## Your task
Only the lines from the one with "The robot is" through the one with "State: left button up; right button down" are to be restated, word for word, with both of them included.

## Data extract

——————————

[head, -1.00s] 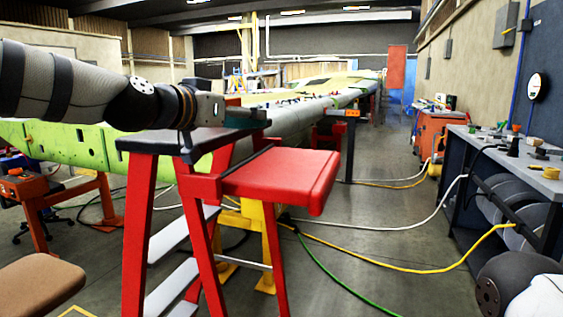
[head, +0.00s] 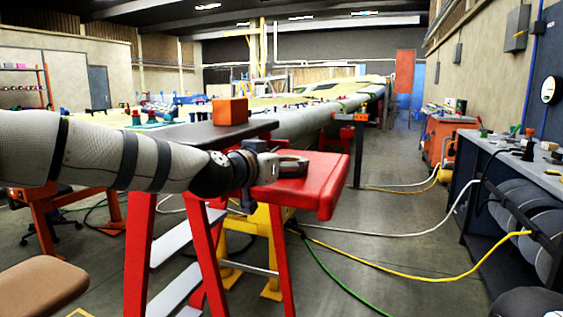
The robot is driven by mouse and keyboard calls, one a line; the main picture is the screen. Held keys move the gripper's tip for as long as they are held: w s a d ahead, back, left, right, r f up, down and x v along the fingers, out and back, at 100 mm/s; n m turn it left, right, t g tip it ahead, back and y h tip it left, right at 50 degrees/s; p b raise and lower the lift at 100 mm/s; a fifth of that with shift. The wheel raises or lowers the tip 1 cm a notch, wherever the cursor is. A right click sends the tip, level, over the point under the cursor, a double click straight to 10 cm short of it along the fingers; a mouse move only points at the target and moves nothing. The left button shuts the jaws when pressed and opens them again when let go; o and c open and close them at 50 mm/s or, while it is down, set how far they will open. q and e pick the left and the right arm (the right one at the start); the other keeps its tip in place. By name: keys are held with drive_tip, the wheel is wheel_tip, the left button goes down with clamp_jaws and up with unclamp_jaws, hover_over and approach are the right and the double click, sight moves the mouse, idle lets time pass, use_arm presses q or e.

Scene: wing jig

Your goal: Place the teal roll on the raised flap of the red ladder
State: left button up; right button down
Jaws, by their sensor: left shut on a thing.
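The red ladder (head: 139,250) stands in the middle foreground with a dark top step. Its raised red flap (head: 300,198) juts out to the right, about level. My left gripper (head: 296,166) is over the flap, low and close to its surface; I cannot tell whether it touches. It is shut on something, taken to be the teal roll, whose shape and colour do not show clearly among the fingers. My right gripper is not in view.
An orange box (head: 230,111) sits on the ladder's dark top (head: 185,136). A long wing (head: 310,117) runs behind. A workbench (head: 540,165) with tools stands at the right. Yellow, green and white hoses cross the floor. A brown seat (head: 35,290) is at lower left.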

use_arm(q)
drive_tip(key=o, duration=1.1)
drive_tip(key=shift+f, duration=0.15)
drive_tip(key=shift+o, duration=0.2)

——————————

## Answer to this task
The robot is driven by mouse and keyboard calls, one a line; the main picture is the screen. Held keys move the gripper's tip for as long as they are held: w s a d ahead, back, left, right, r f up, down and x v along the fingers, out and back, at 100 mm/s; n m turn it left, right, t g tip it ahead, back and y h tip it left, right at 50 degrees/s; p b raise and lower the lift at 100 mm/s; a fifth of that with shift. The wheel raises or lowers the tip 1 cm a notch, wherever the cursor is. A right click sends the tip, level, over the point under the cursor, a double click straight to 10 cm short of it along the fingers; a mouse move only points at the target and moves nothing. The left button shuts the jaws when pressed and opens them again when let go; o and c open and close them at 50 mm/s or, while it is down, set how far they will open. q and e pick the left and the right arm (the right one at the start); the other keeps its tip in place. By name: keys are held with drive_tip, the wheel is wheel_tip, the left button goes down with clamp_jaws and up with unclamp_jaws, hover_over and approach are the right and the double click, sight moves the mouse, idle lets time pass, use_arm presses q or e.

Scene: wing jig

Your goal: Place the teal roll on the raised flap of the red ladder
State: left button up; right button down

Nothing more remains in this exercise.